E a organização política e social deveria se adequar à imperfeição humana.
Enfim temos duas opções:
1)-Nos rebelarmos
contra as forças da natureza.
2)-Ou fazer elas
trabalharem a nosso favor, é isto que o Capitalismo faz e todos saem ganhando.
Portanto o direito ao
enriquecimento seria a recompensa dos deveres mais explorados pelos empreendedores,
ou mais corajosos, ou mais capazes e seus legítimos herdeiros assegurados
também pela nossa Constituição. A propriedade privada não seria a causa da
desigualdade, mas uma conseqüência da desigualdade natural. É porque
são muito variadas as habilidades e disposições que distinguem os homens que,
segundo os defensores de uma natureza humana rígida e inflexível, existe a
propriedade privada, e não o inverso.
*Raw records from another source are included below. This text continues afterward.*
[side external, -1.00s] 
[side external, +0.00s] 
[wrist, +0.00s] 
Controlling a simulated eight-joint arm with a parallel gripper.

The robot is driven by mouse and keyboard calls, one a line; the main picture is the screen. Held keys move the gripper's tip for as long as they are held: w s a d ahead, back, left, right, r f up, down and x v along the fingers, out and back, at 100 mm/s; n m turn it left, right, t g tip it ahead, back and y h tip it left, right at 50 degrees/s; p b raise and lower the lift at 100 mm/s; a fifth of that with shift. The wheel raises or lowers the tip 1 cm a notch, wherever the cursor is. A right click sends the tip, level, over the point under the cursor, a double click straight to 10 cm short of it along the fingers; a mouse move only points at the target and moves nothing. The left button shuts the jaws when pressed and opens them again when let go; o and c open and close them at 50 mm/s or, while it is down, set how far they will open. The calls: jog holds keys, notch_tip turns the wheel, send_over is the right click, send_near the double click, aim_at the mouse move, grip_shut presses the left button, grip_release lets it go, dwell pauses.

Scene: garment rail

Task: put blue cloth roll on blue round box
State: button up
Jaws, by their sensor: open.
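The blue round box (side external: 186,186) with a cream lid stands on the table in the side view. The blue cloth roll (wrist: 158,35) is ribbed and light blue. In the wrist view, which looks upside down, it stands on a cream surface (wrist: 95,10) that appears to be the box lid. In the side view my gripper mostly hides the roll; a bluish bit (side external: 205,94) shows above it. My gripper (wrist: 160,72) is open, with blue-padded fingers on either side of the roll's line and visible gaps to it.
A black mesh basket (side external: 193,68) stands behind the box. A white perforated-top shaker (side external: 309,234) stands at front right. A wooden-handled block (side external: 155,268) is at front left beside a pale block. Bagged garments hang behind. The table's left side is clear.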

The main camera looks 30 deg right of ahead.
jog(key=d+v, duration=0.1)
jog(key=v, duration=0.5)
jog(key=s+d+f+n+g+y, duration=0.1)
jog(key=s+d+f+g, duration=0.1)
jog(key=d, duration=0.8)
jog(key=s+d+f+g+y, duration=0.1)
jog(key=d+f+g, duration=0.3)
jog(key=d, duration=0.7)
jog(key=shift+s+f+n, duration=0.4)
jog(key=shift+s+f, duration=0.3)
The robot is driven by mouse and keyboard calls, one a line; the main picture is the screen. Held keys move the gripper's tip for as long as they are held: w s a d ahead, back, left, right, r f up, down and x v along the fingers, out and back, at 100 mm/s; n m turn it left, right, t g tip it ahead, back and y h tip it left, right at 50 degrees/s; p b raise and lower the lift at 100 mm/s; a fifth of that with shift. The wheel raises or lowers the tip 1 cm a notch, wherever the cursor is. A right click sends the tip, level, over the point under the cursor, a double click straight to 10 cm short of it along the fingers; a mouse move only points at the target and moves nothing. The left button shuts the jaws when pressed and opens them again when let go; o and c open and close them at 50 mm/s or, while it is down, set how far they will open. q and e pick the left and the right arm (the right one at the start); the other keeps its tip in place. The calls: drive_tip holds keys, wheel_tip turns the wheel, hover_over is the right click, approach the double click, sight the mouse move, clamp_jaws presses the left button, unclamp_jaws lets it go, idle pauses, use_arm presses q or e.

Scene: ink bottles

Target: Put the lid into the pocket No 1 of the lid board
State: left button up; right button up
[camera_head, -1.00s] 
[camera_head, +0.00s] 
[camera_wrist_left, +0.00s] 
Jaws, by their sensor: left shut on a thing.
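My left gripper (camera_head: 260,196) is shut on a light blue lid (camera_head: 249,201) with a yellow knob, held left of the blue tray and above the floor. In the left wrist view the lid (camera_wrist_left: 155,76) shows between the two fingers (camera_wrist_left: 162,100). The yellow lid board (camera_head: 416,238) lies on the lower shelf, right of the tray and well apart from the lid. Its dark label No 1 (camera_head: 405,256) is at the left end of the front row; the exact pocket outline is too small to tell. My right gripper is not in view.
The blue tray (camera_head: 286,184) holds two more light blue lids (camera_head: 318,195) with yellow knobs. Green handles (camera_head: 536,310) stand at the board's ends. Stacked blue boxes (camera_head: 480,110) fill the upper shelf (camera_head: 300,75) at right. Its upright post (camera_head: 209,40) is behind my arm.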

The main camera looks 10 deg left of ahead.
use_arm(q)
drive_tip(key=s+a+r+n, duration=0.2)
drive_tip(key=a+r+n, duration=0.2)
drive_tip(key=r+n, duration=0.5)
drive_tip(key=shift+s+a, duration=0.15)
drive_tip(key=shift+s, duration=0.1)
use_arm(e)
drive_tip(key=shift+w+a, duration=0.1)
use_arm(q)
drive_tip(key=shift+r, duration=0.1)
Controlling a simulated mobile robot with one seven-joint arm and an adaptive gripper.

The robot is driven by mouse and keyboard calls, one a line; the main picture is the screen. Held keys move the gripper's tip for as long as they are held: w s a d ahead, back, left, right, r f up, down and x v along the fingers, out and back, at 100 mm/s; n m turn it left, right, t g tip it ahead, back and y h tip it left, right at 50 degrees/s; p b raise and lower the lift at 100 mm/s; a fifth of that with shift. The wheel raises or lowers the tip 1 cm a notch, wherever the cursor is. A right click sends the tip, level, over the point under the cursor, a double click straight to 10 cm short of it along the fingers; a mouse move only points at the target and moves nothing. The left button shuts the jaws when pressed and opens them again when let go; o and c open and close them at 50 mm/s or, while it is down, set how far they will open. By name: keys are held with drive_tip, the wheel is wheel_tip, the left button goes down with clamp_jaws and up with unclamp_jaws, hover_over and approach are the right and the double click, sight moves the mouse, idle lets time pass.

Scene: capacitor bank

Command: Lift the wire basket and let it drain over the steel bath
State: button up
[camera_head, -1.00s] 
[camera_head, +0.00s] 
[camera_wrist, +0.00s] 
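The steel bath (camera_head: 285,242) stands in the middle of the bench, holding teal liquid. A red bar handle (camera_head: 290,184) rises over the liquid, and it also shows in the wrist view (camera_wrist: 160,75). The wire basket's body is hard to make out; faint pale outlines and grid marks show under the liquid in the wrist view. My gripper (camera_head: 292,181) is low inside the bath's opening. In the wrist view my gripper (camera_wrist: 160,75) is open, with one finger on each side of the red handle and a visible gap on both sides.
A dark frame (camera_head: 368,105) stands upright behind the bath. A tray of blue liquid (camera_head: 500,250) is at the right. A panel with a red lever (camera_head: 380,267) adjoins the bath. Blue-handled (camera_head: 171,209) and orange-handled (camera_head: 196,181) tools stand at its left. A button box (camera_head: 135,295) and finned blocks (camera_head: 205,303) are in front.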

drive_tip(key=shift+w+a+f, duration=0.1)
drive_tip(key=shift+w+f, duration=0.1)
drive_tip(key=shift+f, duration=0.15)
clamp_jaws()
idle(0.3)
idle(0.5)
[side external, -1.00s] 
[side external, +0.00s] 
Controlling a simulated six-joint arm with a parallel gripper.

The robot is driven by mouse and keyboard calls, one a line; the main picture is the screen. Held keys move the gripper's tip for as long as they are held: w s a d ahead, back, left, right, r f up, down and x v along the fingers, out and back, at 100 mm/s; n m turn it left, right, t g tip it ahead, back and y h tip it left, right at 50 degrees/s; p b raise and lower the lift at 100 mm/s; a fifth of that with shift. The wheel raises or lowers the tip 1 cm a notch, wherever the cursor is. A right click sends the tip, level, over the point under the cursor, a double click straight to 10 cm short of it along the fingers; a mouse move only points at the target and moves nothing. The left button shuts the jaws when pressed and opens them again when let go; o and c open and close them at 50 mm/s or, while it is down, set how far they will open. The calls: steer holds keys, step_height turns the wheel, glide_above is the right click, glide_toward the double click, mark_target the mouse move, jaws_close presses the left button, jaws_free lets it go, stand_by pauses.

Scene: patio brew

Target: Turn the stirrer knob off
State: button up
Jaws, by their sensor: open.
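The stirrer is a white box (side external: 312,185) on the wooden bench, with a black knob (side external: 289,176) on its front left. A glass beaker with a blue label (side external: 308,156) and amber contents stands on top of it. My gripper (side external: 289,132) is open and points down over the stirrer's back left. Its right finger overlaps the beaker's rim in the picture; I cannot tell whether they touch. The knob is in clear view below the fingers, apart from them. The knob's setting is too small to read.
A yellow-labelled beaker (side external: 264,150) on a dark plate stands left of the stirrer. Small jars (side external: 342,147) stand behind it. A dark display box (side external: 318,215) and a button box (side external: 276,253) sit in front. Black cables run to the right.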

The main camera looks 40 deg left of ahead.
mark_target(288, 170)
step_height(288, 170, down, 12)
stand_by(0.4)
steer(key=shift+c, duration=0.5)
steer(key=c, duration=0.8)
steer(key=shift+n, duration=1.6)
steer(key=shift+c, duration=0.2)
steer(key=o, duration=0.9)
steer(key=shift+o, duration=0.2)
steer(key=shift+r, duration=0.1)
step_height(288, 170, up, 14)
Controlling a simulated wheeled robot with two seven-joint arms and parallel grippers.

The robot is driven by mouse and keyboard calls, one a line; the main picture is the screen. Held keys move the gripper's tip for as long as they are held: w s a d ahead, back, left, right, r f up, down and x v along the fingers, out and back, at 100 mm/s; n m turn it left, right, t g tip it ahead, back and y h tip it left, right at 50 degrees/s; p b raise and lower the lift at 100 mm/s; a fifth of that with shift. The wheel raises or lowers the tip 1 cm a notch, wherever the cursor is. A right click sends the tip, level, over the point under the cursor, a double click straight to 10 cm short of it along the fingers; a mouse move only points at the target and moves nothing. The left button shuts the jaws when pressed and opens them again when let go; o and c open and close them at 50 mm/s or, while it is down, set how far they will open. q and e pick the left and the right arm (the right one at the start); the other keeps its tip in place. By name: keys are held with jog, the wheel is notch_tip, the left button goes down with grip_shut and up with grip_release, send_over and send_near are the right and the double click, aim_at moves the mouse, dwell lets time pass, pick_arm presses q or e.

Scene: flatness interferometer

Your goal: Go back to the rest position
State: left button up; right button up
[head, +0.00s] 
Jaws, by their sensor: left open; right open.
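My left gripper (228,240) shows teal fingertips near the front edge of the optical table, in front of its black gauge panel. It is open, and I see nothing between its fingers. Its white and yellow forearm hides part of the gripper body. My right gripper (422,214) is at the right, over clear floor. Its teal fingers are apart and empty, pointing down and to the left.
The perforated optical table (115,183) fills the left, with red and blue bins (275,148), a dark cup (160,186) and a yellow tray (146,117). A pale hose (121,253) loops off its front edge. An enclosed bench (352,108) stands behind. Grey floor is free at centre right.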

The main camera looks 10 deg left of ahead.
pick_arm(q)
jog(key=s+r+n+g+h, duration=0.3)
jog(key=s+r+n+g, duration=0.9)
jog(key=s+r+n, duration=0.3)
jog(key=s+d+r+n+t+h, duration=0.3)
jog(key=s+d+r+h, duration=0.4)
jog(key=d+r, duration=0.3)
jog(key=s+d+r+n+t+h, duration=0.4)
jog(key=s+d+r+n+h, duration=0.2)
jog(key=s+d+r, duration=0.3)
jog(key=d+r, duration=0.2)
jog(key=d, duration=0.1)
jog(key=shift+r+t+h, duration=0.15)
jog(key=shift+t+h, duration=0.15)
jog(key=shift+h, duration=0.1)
A diversidade entre os indivíduos, inata
ou adquirida, seria o fundamento da desigualdade social. Em consequência, o
capitalismo seria o horizonte histórico possível e o limite do desejável. Porque
com o capitalismo, em princípio, qualquer um poderia disputar o direito ao
enriquecimento.
Ora, o marxismo ao
contrário do Capitalismo que está sempre se auto avaliando e se reformulando, afirma
dogmaticamente sem permitir questionamentos, que a natureza humana tem
dimensão histórica e, portanto, se transforma, e deduzem que:
-Relações sociais que favorecem a solidariedade impulsionam
comportamentos fraternos.
-Relações sociais que premiam a cobiça estimulam
comportamentos brutais.
-A inveja, a boçalidade, a monstruosidade são tão possíveis
quanto a honestidade, a generosidade, e a gratidão.
O que o marxismo
preservou foi a idéia de que a diversidade de capacidades não permite explicar
a desigualdade social que nos divide. Argumentou-se que, apesar de ser irrefutável
que o capitalismo gera crescente desigualdade social e nacional, permanecia
como o horizonte da sociedade contemporânea. Porque esta deformação de maior
injustiça estaria compensada pelo aumento da riqueza. Em outras
palavras, que o capitalismo seria capaz de erradicar a pobreza, ainda que venha
aumentar a desigualdade.
O SOCIALISMO SABE DISTRIBUIR, PORÉM NÃO SABE PRODUZIR COM
EFICIÊNCIA
E de onde se tira sem
repor, um dia falta. O projeto do socialismo é a distribuição da
riqueza entre todos os que trabalham, eliminando a renda do capital. Não
nos deve surpreender, no entanto, que muitos acreditem na acusação dirigida aos
marxistas de que são igualitaristas que dizem que todos deveriam receber o
mesmo salário, ou que todos os salários deveriam ser iguais ao valor agregado
pelo seu trabalho. Não há, contudo, um só texto de Marx ou, de
resto, de qualquer um dos principais herdeiros de sua tradição, que defenda
salário igual para trabalho diferente, nem foi este o critério
dos comunnards, dos bolcheviques ou de qualquer das outras experiências
pós-capitalistas do século XX.
Enquanto
a disparidade de condições e intensidade do trabalho persistirem, trabalhos
diferentes terão, obrigatoriamente, remunerações desiguais, portanto, umas
serão maiores que outras.
Os marxistas não
defenderam, tampouco, que os salários poderiam ser iguais ao valor transferido
à produção. Isso seria uma quimera, porque supõe ser possível que cada um receba
integralmente de acordo com o que produz. Os socialistas reconheciam a
necessidade de fundos públicos, tanto para garantir os investimentos ou para
financiar os serviços sociais, quanto para assegurar a proteção dos inaptos
para o trabalho, como doentes ou idosos. Os marxistas nunca tiveram, todavia, a
ilusão de que este princípio organizador da distribuição pudesse ser implantado
imediatamente, ou à escala de um só país. Os marxistas consideravam que o
socialismo teria uma fase inicial em que deveriam ocorrer duas profundas
transformações:
1ª)-A eliminação da
remuneração do capital, ou seja, a garantia de que a riqueza produzida socialmente
deveria ser distribuída entre todos.
2ª)-Uma substancial
redução das diferenças entre os salários.
Direitos são
compreendidos, pelos socialistas, como proporcionais aos deveres. Como nos
versos da Internacional revolucionária:
“Não
mais direitos sem deveres, não mais deveres sem direitos”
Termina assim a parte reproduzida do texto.